§ **Task**: Begin at the line that contains "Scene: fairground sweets" and reproduce it along with every line after it to the end of the listing; skip any pictures.

§ **Collected material**:
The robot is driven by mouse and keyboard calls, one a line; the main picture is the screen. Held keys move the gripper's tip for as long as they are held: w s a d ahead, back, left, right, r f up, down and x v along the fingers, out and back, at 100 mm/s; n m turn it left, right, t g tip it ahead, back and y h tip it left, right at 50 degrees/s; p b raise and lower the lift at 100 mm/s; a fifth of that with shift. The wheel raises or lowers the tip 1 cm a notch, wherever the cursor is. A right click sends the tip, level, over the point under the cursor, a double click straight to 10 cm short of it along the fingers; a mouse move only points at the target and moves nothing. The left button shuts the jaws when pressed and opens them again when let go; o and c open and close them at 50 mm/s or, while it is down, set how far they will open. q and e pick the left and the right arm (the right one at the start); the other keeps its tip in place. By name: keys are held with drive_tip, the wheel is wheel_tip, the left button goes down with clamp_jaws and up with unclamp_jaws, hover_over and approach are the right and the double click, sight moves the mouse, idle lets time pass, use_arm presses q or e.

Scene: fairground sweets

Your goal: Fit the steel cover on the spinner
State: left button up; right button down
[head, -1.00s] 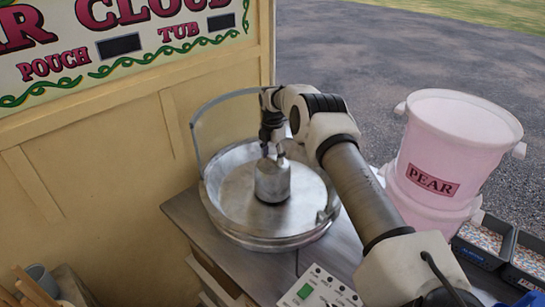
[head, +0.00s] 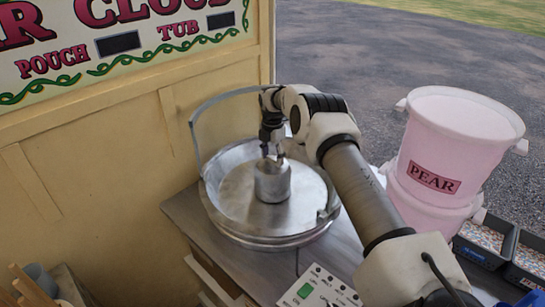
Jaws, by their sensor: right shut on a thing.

§ **In response**:
Scene: fairground sweets

Your goal: Fit the steel cover on the spinner
State: left button up; right button down
[head, -1.00s] 
[head, +0.00s] 
Jaws, by their sensor: right shut on a thing.

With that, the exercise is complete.